Trade and Industry Minister Rob Davies issued a statement responding to General Motors’ (GM) exiting SA, saying he learnt of the news with “regret and concern for the numerous employees whose jobs and livelihood will be directly and indirectly affected as a result”.

But Davies said GM’s departure was not surprising, considering it had failed to meet the minimum production volume of 50,000 units required by the government’s Automotive Production and Development Programme (APDP) since 2013.

“Sales have been on a downward trend for the past five years, and exports remained low at about 2,000 vehicles per annum with a maximum of 3,500 units,” Davies said.

“Although we do not welcome this decision, we believe that the future of the industry positive as automotive industry stakeholders are finalising a master plan for SA with a view to growing domestic vehicle production volume and local value addition, and an announcement on the final programme can be expected early 2018 latest and will cover the period post 2020,” he said.

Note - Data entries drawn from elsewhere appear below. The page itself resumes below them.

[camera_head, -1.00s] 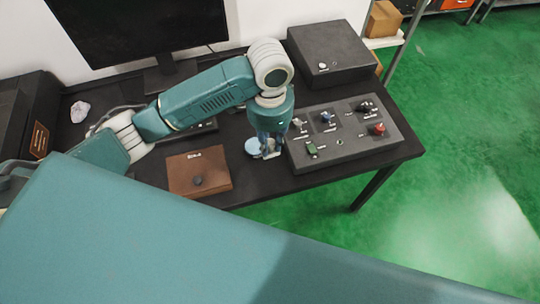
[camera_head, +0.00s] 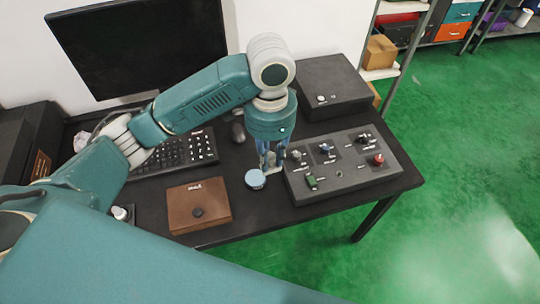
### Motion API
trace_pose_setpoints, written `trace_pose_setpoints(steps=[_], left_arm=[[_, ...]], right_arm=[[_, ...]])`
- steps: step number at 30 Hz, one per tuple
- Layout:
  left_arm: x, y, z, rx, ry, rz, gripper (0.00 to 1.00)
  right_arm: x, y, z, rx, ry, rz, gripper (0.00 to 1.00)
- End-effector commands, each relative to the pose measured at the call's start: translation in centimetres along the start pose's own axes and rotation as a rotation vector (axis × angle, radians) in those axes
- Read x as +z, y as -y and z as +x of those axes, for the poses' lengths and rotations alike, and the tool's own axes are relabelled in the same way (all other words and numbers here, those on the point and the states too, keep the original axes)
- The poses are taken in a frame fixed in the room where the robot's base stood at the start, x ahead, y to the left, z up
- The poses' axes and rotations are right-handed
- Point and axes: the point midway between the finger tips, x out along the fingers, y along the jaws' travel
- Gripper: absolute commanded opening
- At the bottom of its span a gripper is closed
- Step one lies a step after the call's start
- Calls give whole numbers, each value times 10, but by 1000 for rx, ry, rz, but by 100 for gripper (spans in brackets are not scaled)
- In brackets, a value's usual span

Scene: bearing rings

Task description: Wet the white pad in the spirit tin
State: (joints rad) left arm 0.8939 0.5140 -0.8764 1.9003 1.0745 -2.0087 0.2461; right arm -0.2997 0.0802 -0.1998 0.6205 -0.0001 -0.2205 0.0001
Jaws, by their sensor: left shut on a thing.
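The spirit tin is most likely the small round light-blue container (camera_head: 255,180) on the desk, left of the control panel. My left gripper (camera_head: 271,168) points down just right of and behind the tin in the picture. It is shut on a small pale thing, which I take to be the white pad. That thing is mostly hidden between the fingers, and its wetness cannot be seen. Whether it touches the tin cannot be told. My right gripper is not in view.
A grey control panel (camera_head: 300,195) with several knobs and a red button lies right of the gripper. A brown box (camera_head: 180,210) lies left of the tin. A keyboard (camera_head: 180,152), monitor (camera_head: 140,45) and dark box (camera_head: 333,85) stand behind. Bare desk lies in front of the tin.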

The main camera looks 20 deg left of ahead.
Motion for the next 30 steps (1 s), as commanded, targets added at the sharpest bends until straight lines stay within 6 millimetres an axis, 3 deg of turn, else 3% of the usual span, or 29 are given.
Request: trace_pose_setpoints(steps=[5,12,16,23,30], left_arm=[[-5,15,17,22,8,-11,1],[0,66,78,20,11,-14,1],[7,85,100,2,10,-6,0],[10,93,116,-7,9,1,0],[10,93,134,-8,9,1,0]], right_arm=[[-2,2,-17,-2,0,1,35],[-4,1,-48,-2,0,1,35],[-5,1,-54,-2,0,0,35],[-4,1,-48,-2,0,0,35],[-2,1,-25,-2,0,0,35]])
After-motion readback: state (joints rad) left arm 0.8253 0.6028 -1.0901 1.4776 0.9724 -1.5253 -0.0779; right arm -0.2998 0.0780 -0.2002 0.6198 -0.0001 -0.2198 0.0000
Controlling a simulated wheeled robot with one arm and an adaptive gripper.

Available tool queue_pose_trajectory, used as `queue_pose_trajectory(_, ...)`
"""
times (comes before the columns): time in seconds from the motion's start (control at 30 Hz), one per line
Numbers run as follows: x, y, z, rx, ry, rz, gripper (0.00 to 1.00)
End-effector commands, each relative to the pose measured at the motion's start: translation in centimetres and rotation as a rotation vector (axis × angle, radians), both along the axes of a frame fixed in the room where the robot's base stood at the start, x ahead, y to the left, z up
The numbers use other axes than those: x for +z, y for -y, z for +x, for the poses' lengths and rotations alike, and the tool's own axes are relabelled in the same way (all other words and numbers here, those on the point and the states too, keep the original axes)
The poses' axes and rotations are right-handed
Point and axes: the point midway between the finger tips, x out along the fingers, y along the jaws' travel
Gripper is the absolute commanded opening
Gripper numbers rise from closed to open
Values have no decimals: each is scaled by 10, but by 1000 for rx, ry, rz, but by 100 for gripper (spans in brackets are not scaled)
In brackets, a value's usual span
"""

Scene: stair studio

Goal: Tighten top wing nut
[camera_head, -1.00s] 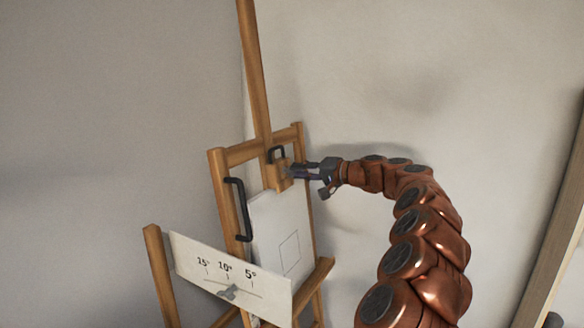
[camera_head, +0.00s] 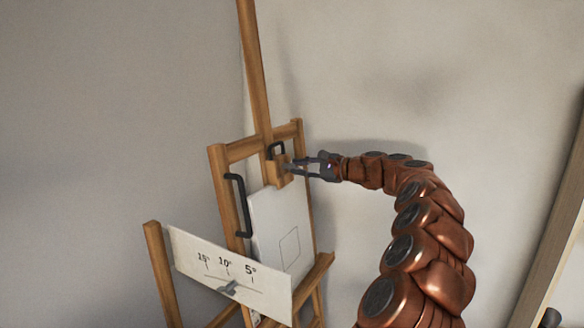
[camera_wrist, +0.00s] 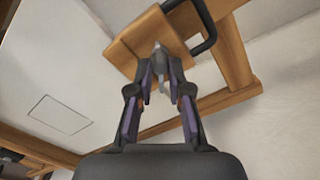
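The top wing nut (camera_wrist: 157,56) is a small grey piece on the wooden clamp block (camera_head: 281,173) of the easel. The same block fills the top of the wrist view (camera_wrist: 140,40). My gripper (camera_head: 289,166) reaches the block from the right. In the wrist view its two fingers (camera_wrist: 162,72) stand on either side of the wing nut, partly closed, with a gap showing between the pads. Whether a tip touches the nut is hard to tell. In the head view the fingers largely hide the nut.
A white panel (camera_head: 289,227) stands below. A scale board (camera_head: 229,274) marked 15, 10 and 5 degrees has a grey pointer (camera_head: 229,288). Bare wall lies right of the easel.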

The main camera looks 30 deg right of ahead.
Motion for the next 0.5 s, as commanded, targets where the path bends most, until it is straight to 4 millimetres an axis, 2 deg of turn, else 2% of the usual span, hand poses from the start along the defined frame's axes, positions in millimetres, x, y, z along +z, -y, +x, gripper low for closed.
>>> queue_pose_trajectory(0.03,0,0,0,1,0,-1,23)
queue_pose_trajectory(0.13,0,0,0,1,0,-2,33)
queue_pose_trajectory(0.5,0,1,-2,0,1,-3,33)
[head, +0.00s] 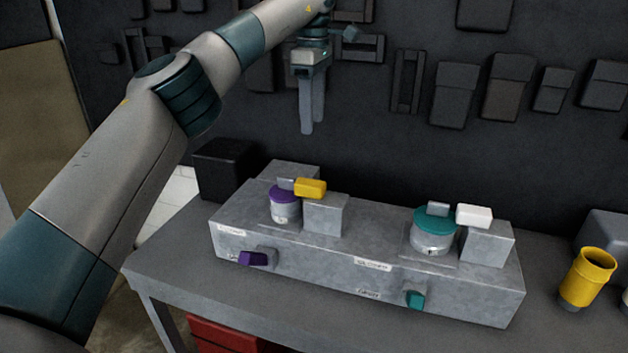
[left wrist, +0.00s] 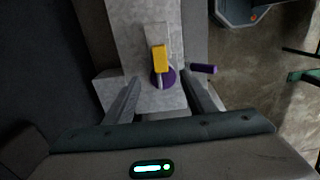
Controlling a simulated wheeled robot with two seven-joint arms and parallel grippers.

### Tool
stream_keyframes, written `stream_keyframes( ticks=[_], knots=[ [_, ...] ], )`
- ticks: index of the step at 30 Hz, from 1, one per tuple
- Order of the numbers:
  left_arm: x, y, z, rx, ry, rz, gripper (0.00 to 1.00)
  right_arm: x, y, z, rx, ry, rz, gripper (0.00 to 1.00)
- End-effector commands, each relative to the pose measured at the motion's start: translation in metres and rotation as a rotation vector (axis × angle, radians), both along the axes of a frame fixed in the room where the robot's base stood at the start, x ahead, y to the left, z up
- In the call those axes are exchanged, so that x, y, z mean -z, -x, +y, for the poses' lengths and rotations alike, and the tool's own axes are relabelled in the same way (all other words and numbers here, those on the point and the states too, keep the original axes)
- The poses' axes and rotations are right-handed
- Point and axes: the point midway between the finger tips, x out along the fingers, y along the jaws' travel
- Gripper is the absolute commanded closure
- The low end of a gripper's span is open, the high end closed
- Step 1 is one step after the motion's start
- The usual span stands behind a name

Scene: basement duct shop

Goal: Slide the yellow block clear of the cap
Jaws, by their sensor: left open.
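The yellow block (head: 310,187) lies on top at the left end of the grey housing, partly over the purple cap (head: 284,194) and beside a grey raised block. The left wrist view shows the yellow block (left wrist: 159,58) reaching over the edge of the purple cap (left wrist: 163,77). My left gripper (head: 306,132) hangs fingers down, above and behind the housing, apart from the block. My right gripper is not in view.
A teal cap (head: 435,221) with a white block (head: 474,215) beside it sits at the housing's right end. Purple (head: 252,258) and teal (head: 414,300) knobs stick out in front. A yellow cup (head: 588,277) stands at the right of the table. A black box (head: 222,168) stands behind left.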

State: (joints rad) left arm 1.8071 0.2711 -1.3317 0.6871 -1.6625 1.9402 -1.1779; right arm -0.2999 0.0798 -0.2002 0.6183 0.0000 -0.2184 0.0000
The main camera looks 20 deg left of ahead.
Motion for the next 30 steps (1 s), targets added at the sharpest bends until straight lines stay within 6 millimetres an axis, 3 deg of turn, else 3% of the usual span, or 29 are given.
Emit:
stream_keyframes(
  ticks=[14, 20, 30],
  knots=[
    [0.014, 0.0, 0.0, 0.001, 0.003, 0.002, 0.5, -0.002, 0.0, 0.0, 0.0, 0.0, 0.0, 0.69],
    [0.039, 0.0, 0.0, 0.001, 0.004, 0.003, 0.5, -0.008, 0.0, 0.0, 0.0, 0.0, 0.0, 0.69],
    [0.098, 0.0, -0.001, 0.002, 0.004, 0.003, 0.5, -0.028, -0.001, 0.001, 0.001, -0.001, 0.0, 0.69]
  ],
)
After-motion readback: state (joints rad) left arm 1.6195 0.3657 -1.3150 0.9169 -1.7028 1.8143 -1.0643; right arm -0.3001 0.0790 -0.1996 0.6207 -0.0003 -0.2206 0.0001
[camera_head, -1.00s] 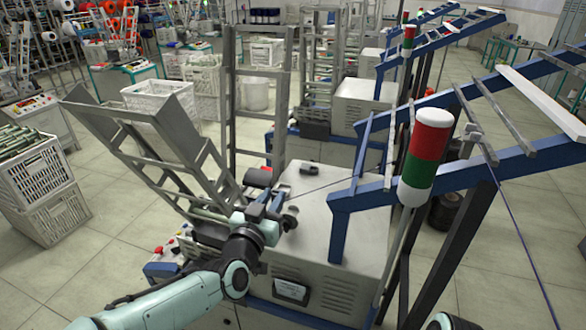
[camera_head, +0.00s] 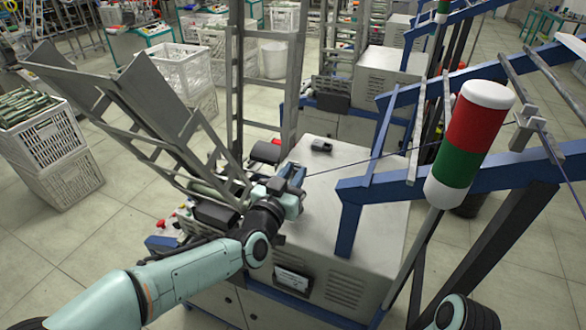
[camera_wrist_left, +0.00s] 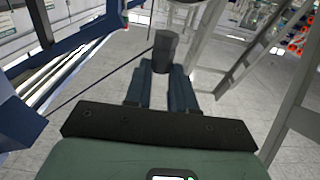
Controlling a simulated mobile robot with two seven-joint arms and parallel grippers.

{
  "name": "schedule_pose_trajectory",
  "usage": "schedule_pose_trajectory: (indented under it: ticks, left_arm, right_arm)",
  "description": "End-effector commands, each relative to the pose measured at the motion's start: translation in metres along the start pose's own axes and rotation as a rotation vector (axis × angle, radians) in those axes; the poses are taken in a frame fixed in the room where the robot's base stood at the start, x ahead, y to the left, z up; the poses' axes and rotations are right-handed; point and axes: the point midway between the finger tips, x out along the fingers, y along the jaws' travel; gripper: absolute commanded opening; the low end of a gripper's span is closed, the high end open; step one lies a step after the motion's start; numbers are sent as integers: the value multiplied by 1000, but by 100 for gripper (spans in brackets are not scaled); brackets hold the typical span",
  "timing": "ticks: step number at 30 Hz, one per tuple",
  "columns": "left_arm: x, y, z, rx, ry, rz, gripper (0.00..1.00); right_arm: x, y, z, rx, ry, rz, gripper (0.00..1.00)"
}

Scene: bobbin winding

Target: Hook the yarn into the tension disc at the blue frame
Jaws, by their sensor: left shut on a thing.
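My left gripper (camera_head: 294,176) is above the left part of the grey machine top. Its fingers, also seen in the left wrist view (camera_wrist_left: 163,82), are shut on a dark faceted end piece (camera_wrist_left: 165,48) of the yarn. The dark thin yarn (camera_head: 385,156) runs taut from the gripper to the right, towards the blue frame (camera_head: 400,187). In the left wrist view the yarn (camera_wrist_left: 100,78) runs down to the left, towards a blue beam (camera_wrist_left: 75,42). I cannot clearly make out the tension disc. The right gripper is out of view.
A red, green and white signal lamp (camera_head: 470,135) stands in front of the frame. A sloping grey metal chute (camera_head: 130,95) rises left of the gripper. A small dark part (camera_head: 321,146) lies on the grey machine top (camera_head: 350,235). White crates (camera_head: 60,165) stand on the left.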

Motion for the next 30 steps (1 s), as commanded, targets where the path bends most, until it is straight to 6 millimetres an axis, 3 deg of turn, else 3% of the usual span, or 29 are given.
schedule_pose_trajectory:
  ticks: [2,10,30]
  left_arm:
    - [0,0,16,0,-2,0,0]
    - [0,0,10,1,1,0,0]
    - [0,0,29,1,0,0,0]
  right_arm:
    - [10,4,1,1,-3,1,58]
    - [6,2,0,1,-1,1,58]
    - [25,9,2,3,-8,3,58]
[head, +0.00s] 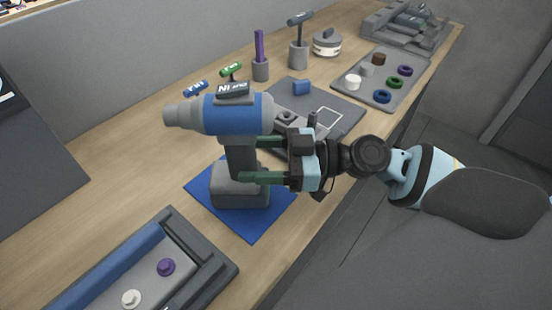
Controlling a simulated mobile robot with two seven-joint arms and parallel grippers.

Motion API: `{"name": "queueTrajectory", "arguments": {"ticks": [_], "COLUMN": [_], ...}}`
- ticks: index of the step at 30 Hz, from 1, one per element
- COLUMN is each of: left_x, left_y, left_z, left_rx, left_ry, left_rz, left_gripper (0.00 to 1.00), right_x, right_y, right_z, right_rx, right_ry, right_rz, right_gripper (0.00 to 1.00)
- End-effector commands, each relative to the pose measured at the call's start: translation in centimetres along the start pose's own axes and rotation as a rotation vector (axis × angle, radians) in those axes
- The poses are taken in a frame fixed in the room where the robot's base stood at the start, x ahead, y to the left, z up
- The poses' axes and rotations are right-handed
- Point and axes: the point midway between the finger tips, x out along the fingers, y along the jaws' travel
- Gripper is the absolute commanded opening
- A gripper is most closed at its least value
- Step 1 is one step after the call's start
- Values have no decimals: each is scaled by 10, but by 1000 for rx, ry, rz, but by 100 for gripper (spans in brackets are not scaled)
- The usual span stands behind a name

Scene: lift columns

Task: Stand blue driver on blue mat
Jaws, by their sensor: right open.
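The blue driver (225,113), with a blue and grey body, a dark handle and a grey block-shaped base, stands upright on the blue mat (259,221). Its nose points left and its base appears to rest inside the mat's edges. My right gripper (248,160) reaches in from the right at handle height. Its two green-padded fingers are open, one on each side of the handle; whether either touches it I cannot tell. The fingers hide part of the handle. My left gripper is not in view.
A dark tray (225,267) with a blue bar and purple and white knobs lies in front. Behind are a grey board (343,106), a tray of coloured rings (357,99) and small holders with tools (260,70). Bare wood lies left of the mat.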

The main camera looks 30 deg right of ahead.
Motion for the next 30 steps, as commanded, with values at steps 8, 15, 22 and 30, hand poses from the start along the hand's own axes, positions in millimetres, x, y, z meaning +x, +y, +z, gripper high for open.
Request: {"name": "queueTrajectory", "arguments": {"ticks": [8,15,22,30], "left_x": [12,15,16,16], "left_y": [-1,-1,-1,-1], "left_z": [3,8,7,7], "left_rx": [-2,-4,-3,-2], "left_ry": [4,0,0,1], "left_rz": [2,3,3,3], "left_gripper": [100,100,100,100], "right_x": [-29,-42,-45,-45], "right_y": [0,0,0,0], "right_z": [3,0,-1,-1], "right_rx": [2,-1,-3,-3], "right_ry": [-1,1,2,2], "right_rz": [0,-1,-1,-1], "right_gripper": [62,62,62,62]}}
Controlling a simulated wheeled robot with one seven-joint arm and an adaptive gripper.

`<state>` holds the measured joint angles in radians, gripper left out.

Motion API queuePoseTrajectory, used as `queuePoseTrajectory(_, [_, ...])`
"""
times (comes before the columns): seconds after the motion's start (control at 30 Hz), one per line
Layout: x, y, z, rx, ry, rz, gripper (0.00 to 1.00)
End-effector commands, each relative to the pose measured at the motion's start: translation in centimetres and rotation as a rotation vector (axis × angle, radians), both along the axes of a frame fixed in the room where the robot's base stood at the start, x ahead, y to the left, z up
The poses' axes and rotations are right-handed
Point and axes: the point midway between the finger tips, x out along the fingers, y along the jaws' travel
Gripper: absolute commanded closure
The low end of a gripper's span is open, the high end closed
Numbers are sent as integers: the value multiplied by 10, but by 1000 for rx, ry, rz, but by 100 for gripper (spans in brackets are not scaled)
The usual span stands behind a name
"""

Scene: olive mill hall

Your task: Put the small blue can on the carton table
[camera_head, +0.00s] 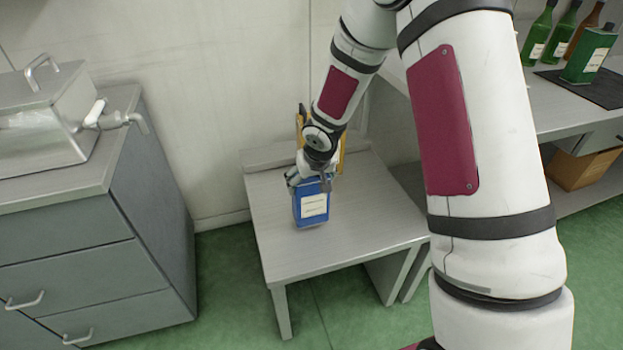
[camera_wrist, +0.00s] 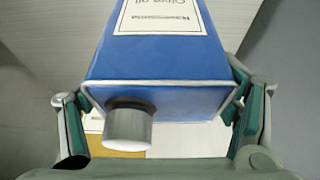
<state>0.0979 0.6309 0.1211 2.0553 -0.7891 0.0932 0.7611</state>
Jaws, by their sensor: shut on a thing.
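A small blue can (camera_head: 312,208) with a white label is upright at the low grey table (camera_head: 375,215). Its base is at or just above the tabletop; I cannot tell whether it touches. My gripper (camera_head: 310,183) is shut on the can from above, with a finger on each side. In the wrist view the blue can (camera_wrist: 165,75) fills the middle, its grey cap towards me, between the fingers of my gripper (camera_wrist: 158,112). A yellow-brown thing (camera_head: 341,158), perhaps a carton, is mostly hidden behind my gripper.
A grey drawer cabinet (camera_head: 70,250) with a steel tank (camera_head: 45,120) and tap stands left. Bottles (camera_head: 565,35) and a green can (camera_head: 590,55) stand on a bench at right; a cardboard box (camera_head: 580,168) is below. The table's front and right are clear.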

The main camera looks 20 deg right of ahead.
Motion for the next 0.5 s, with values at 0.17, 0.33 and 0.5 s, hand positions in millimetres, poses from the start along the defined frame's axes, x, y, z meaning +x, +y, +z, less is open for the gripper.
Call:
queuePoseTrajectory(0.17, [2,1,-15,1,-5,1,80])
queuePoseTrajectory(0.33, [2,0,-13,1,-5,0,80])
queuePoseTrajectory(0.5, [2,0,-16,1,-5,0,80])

“GM has had a presence in SA since 1926, under various brands such as Buick, Chevrolet, GMC, Isuzu, Oakland, Oldsmobile and Vauxhall,” his statement said.

Davies downplayed that GM’s decision to close the South African operations it was not selling to its Japanese joint-venture partner Isuzu was a criticism of ANC policies.

To back this argument, Davies noted that GM had exited Australia in 2013, where it had a joint venture with Holden.

GM also closed a plant in Indonesia in 2015 and another in India in April.

In March, it had exited Europe by selling its Opel and Vauxhall brands to Peugeot.